Autoworker Maureen Kempston Darkes tied her future to the right industry when she joined General Motors of Canada decades ago. She currently has more overtime than the average workaholic could ever want. That’s good news for her, but not Canada. In 2002, Kempston Darkes left this country to oversee the auto giant’s operations in Latin America, Africa and the Middle East, where the company made hundreds of millions of dollars last year.
In North America, where the First Lady of GM used to run the Canadian subsidiary, First World labour and legacy pension costs add thousands of dollars to each vehicle the company produces. That’s why GM North America lost US$2 billion last year despite outselling all of its competitors, including Toyota. It’s also why vehicle assembly operations are shrinking, especially in Canada, which is now the most expensive place on the planet for GM to operate.
The world’s largest automaker isn’t the only manufacturer spinning its wheels. Ford and Chrysler have also been shuttering Canadian plants. And their suppliers are on even shakier ground. “The reality in our business is simple,” insisted Rob Wildeboer, chairman of Vaughan, Ont.–based auto-parts company Martinrea, while announcing plans in February to shut down a car frame operation in Kitchener, Ont. “A plant needs work to survive. A plant needs to be competitive to get work.”
Similar statements are being used to justify factory losses across Canada. Plant closures are nothing new. The average manufacturing facility in this country operates for less than a decade, according to Statistics Canada, and more than half stop production within six years (14% die in their first year and less than 20% remain operational after 15 years). But the closures have been escalating, and the numbers are not pretty, especially in central Canada, where manufacturing generates approximately 20% of the total economic output.
Since peaking in 2000, when the Canadian dollar was worth less than 65¢US, factory employment in Ontario and Quebec has annually declined by an average of 1.4% and 2%, respectively. The two provinces have lost more than 300,000 manufacturing jobs in the last half-decade — with urban areas around Toronto and Montreal taking about 50% of the hit.
The rapid rise in value of the Canadian currency to roughly par with the U.S. greenback is frequently blamed for manufacturing’s woes, but that’s a bit of a red herring. “The proposition that Canadian manufacturing strains are only the result of currency developments doesn’t stand up,” says Derek Burleton, director of economic studies at TD Bank Financial Group. In a recent report on Canada’s factory closures, he notes the United States has lost more factory jobs (on a trade-weighted basis) than Canada since 2000 — despite benefiting from a 24% drop in the U.S. dollar.

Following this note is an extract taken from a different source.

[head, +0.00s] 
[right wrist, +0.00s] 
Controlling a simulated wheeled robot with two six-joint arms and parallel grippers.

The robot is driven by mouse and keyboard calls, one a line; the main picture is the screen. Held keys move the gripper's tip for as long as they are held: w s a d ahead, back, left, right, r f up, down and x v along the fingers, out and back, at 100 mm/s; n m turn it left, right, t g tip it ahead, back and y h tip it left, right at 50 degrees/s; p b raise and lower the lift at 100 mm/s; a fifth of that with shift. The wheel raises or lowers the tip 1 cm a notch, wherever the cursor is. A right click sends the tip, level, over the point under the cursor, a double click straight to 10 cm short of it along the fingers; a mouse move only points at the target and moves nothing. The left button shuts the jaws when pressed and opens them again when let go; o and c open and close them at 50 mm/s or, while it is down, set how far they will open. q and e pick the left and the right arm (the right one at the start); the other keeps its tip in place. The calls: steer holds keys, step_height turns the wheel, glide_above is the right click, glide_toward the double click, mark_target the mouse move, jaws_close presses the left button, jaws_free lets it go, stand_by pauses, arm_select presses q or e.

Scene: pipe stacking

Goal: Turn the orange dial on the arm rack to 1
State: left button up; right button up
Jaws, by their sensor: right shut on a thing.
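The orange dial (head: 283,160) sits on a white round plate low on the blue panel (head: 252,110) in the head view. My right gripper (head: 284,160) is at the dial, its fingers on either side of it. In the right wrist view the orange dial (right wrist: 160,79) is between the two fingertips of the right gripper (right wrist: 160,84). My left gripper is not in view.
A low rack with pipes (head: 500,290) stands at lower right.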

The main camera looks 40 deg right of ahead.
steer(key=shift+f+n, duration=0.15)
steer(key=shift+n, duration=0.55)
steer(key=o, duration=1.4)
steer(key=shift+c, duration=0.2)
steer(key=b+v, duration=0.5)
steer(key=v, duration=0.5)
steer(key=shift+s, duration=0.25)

The real issue is globalization. After publishing a death notice last September for an 89-year-old turbine plant near Montreal, a GE Hydro spokesperson said: “This operation is not closing because of any kind of in-country situation. This is a global realignment of the entire business.” In Smiths Falls, Ont., where a Hershey Chocolate operation was a sweet employer for almost half a century, company management decided a year ago that more money could be made by moving to lower-cost Mexico.
Simply put, this nation is finally paying the global piper. Factory jobs started evaporating decades ago in the U.S., the United Kingdom and France, while Germany and Japan felt the pinch in the ’90s. Manufacturers in those nations adapted by improving productivity. Jobs were lost, but real output actually expanded. Thanks to exchange rates, however, Canadian manufacturers were able to enjoy the benefits of globalization (greater access to foreign markets), without being forced to improve operations like factories did in other developed nations. Now, Canadian plants face growing competition from low-cost regions and from meaner and leaner operations in developed nations. And they’re trying to adapt during an economic slowdown and global credit crunch, as well as with a stronger loonie.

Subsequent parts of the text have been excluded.